Es bedarf der Ausdauer und einer mehr-als-40-Stunden-Woche, um sich einen Platz im Kreis von Mitbewerbern zu erarbeiten. Wer Mehrarbeit nicht scheut, gerne selbst und eigenverantwortlich tätig sein möchte, dem kann der Schritt zur öffentlichen Bestellung nur empfohlen werden.
Diese persönlichen Eigenschaften und fachlichen Qualifikationen kann ich bei meiner Arbeit als öffentlich bestellter und vereidigter Sachverständiger einbringen:
Ein Sachverständiger muss sich die Bedeutung der eigenen Arbeit stets vor Augen halten. Häufig geht es um viel Geld, das eine Partei zu zahlen hat. Neutralität abseits sämtlicher Sympathien ist demnach oberstes Gebot. Häufig schließen sich an eine Bestandsaufnahme viele Tage am Schreibtisch an. Hierzu sollte man Lust, Ausdauer und Spaß an möglichst präzisen Formulierungen haben.

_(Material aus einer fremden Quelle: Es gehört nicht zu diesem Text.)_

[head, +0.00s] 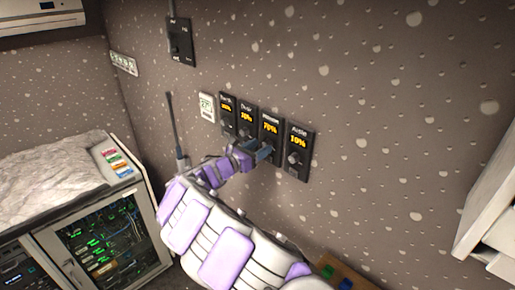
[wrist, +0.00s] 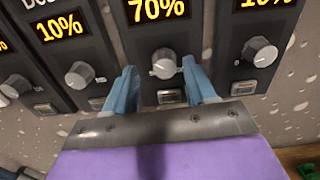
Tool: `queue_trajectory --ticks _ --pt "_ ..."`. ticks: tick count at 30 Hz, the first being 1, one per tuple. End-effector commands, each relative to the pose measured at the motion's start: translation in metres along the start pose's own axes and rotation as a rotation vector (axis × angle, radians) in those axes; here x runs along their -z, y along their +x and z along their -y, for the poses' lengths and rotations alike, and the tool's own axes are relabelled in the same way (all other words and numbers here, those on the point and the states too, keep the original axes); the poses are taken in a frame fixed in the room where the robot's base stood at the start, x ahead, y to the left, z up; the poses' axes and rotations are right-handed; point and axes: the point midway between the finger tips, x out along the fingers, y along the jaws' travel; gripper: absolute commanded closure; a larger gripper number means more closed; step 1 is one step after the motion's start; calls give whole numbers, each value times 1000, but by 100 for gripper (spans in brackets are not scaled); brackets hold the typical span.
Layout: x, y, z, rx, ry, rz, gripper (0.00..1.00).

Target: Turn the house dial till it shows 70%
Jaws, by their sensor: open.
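The house dial panel (head: 268,124) is the third of the dark wall panels and its display reads 70%. Its label is cut off in the wrist view and too small to be sure of in the head view. Its grey round knob (wrist: 163,62) sits below the yellow 70% display in the wrist view. My gripper (wrist: 161,84) is open, with one blue finger on each side of the knob and a gap visible on both sides. In the head view my gripper (head: 262,153) covers the knob.
The right-hand panel (head: 299,140) reads 10% and its knob (wrist: 260,51) is close to my right finger. The panel to the left (wrist: 62,35) reads 10%, with a knob (wrist: 79,74) near my left finger. A server rack (head: 105,240) stands at the left.

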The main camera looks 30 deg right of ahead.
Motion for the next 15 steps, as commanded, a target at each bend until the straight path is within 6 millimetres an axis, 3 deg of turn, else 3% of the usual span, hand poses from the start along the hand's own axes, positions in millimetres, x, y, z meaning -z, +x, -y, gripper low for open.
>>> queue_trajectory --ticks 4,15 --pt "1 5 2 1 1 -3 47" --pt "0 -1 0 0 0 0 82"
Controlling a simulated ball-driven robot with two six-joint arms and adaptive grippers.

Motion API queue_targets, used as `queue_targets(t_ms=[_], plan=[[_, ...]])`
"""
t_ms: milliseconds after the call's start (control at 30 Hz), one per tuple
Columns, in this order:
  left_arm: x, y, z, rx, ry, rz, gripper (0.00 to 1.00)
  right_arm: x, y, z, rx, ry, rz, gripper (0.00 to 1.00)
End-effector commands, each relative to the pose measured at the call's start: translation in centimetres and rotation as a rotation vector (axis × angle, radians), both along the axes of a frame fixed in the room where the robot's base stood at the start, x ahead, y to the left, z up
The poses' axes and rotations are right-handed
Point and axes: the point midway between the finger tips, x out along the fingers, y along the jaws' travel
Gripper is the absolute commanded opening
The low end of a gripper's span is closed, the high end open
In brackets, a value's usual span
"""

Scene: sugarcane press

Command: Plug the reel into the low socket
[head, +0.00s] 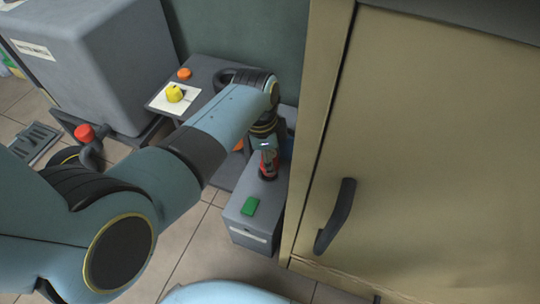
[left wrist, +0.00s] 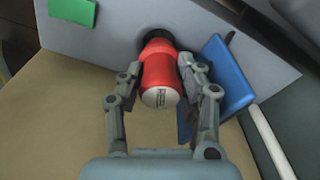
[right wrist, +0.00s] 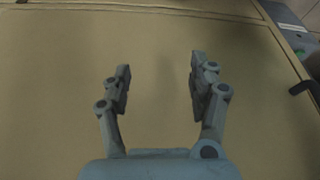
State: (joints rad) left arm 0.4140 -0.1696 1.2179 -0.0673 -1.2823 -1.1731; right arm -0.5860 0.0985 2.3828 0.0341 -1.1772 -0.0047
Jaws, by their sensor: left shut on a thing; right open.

Als meine Familie und meine Freunde erfahren haben, dass ich öffentlich bestellter Sachverständiger werden will, haben sie...
Im Vorfeld habe ich darüber nicht gesprochen, vielmehr zwei Jahre darauf hingearbeitet. Mein Vater, dem es leider nicht mehr vergönnt war, öffentlich bestellt zu werden, hat mir gratuliert.
Auf meinem Weg zum öffentlich bestellten und vereidigten Sachverständigen hat mich die IHK zu Rostock unterstützt, indem sie...
1993, als ich zum ersten mal öffentlich bestellt wurde, war die Zuständigkeit für Bäume etc. noch beim Landesamt für Landwirtschaft in Brandenburg, später in Mecklenburg-Vorpommern im Landwirtschaftsministerium. Seit der Zuständigkeit der IHK Rostock sind es die regelmäßig stattfindenden, durchaus abwechslungsreichen Weiterbildungsveranstaltungen, die ich gerne besuche.
Anderen IHK-Mitgliedern würde ich empfehlen öffentlich bestellter und vereidigter Sachverständiger zu werden...
…wenn Sie selbst der Meinung sind, mehr geben zu können, als Ihnen derzeit abverlangt wird.